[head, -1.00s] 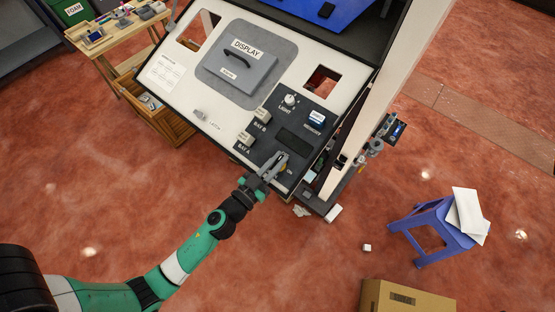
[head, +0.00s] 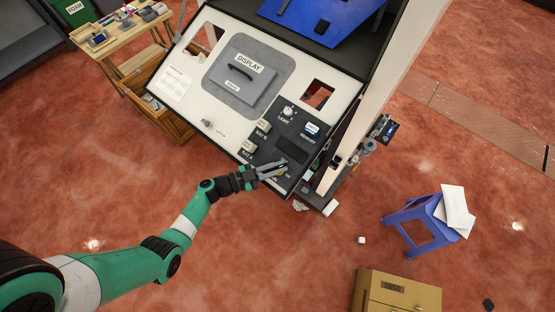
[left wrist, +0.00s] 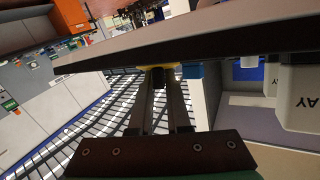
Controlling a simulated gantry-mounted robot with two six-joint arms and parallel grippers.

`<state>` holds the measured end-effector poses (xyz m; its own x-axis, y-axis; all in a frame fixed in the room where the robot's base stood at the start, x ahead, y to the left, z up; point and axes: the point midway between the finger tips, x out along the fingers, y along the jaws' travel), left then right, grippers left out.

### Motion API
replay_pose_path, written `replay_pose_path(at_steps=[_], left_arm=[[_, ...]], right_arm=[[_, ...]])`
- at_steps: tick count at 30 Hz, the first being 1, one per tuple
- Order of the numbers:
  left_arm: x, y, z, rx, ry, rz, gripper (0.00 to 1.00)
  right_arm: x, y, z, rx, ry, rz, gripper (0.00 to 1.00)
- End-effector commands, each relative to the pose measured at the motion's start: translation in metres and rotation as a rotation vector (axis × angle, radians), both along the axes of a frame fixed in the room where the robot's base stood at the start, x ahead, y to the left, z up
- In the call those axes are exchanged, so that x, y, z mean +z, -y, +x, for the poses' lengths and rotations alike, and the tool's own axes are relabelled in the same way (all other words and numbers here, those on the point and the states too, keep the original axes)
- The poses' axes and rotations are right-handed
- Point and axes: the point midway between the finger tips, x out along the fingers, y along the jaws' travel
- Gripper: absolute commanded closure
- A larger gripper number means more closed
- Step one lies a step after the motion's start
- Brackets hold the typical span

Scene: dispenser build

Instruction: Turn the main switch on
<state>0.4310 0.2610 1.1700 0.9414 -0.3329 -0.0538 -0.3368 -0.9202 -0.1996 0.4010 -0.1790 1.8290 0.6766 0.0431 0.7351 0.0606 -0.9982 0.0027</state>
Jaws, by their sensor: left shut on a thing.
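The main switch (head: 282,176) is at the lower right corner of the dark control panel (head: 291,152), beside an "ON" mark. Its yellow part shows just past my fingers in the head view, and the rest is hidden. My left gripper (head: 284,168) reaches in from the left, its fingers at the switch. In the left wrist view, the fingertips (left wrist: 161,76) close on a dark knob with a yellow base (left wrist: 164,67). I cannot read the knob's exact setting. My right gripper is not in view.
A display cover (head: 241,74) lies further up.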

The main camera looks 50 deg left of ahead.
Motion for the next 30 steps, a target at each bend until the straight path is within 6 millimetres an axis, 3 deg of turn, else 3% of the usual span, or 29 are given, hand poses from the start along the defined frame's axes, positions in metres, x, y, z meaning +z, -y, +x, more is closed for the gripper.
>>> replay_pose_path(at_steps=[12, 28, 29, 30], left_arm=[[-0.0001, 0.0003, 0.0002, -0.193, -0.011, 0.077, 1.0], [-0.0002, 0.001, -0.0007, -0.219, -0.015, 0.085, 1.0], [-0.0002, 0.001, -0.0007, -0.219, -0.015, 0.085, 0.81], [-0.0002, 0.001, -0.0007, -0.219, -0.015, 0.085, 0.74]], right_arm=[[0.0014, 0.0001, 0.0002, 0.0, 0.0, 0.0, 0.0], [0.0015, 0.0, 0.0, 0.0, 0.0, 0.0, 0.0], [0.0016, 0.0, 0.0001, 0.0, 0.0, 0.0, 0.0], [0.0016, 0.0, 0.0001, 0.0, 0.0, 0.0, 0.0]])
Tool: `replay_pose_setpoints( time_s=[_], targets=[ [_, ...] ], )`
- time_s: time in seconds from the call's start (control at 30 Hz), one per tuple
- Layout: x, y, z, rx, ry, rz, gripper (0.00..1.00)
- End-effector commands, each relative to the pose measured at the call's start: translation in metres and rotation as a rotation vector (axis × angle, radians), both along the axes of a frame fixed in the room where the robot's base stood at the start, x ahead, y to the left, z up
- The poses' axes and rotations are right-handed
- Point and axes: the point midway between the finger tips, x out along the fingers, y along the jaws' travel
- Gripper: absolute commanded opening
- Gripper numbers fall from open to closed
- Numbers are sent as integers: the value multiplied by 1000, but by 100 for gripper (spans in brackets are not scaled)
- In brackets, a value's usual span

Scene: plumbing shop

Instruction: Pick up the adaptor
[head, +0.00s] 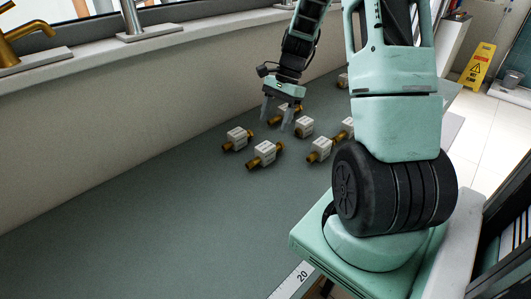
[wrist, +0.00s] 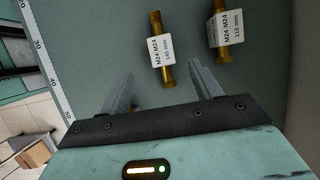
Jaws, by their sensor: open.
______________________________
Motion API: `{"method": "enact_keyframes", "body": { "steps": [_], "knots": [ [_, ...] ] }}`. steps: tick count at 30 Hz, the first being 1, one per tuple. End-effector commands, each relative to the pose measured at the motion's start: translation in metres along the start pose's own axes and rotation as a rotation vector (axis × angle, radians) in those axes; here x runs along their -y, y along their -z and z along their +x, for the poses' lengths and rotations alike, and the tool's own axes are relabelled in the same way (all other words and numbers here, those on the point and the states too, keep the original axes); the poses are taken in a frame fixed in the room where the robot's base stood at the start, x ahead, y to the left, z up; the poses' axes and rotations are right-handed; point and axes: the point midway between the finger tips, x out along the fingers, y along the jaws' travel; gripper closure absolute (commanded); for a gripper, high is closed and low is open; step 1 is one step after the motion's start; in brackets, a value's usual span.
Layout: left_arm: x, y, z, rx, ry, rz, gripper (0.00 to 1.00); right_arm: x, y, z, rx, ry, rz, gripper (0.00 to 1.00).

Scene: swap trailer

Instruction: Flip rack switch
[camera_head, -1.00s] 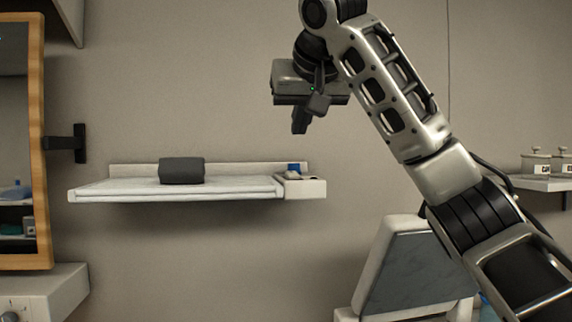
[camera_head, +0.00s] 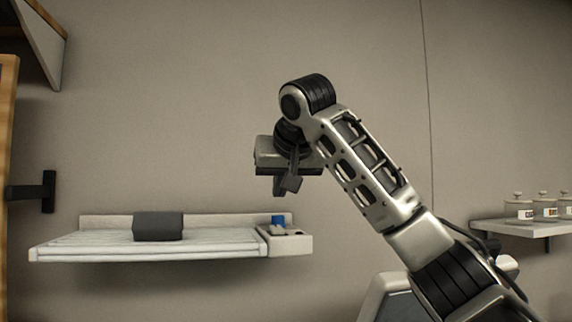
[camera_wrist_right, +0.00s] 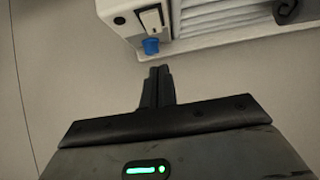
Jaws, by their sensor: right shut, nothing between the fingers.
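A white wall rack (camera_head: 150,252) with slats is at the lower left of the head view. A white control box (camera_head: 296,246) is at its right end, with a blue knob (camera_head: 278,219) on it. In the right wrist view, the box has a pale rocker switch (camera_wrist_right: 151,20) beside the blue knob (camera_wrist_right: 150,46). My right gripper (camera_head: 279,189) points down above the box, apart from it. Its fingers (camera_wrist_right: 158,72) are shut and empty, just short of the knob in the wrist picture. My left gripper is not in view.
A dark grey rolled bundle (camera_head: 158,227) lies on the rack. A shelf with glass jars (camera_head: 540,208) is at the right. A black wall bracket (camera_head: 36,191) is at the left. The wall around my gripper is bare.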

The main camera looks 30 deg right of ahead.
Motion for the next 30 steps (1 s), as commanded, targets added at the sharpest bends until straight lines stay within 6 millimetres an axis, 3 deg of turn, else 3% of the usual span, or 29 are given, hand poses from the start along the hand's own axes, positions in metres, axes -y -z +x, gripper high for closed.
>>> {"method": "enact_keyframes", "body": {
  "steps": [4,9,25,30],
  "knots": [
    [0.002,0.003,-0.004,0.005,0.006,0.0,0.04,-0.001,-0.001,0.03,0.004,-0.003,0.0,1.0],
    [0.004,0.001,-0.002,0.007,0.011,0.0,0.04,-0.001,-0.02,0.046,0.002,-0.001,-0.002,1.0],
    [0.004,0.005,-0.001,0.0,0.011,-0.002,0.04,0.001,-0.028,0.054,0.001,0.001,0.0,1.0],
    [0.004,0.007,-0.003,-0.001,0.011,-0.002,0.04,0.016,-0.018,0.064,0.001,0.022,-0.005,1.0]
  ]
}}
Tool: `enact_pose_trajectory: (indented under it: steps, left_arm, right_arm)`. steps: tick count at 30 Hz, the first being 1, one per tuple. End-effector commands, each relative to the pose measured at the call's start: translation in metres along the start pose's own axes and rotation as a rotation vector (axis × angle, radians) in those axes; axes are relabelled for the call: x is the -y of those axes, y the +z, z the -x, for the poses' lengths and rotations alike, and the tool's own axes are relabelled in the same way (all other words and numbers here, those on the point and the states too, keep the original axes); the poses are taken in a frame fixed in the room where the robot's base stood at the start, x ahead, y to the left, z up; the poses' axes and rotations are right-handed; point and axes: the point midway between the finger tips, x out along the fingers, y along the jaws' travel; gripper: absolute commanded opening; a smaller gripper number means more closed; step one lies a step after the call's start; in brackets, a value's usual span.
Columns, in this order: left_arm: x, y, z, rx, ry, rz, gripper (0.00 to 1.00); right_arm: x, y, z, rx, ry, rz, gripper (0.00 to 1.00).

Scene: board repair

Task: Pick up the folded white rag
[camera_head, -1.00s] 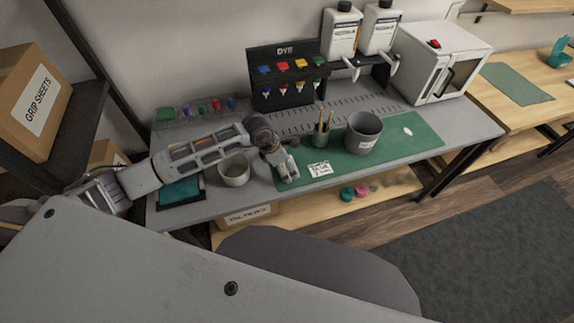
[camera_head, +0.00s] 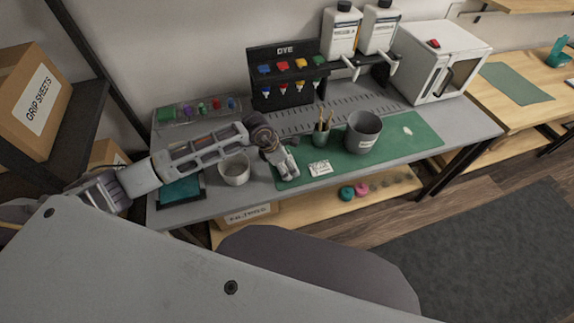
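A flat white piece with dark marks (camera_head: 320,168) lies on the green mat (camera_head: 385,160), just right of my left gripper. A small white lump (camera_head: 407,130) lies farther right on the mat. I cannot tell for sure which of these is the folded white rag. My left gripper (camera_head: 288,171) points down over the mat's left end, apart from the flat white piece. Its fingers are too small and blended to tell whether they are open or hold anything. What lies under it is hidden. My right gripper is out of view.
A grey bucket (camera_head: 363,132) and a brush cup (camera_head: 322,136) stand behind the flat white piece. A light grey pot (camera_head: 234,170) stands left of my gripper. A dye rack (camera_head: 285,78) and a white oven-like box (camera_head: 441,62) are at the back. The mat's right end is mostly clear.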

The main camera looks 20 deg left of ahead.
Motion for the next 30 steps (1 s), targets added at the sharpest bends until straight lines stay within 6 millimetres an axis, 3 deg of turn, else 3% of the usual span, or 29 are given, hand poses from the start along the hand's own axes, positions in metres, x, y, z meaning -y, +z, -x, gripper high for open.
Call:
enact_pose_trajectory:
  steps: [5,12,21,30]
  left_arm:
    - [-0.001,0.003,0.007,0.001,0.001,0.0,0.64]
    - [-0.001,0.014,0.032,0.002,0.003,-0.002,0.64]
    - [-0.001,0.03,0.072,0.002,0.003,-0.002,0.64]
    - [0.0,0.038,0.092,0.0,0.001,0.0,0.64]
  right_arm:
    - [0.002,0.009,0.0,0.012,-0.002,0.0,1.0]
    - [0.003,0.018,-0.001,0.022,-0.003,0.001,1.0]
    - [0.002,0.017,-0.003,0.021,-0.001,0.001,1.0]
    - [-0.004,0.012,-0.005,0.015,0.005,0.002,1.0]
______________________________
**Work to do:** Start at the line that contains "targets=[ [_, ...]", stop at the line that contains "Jaws, by their sensor: open.", and reproduce each line in that stretch exactly. Pictures are excluded.

**Exercise result:**
Tool: `replay_pose_setpoints( time_s=[_], targets=[ [_, ...] ], )`
- time_s: time in seconds from the call's start (control at 30 Hz), one per tuple
- Layout: x, y, z, rx, ry, rz, gripper (0.00..1.00)
- End-effector commands, each relative to the pose measured at the call's start: translation in metres and rotation as a rotation vector (axis × angle, radians), both along the axes of a frame fixed in the room where the robot's base stood at the start, x ahead, y to the left, z up
- The poses' axes and rotations are right-handed
- Point and axes: the point midway between the finger tips, x out along the fingers, y along the jaws' travel
- Gripper: absolute commanded opening
- Gripper numbers fall from open to closed
- Numbers are sent as integers: the value multiplied by 1000, but by 100 for gripper (spans in brackets are not scaled)
- In brackets, a value's usual span

Scene: plumbing shop

Instruction: Pick up the adaptor
[head, +0.00s] 
[wrist, +0.00s] 
Jaws, by their sensor: open.

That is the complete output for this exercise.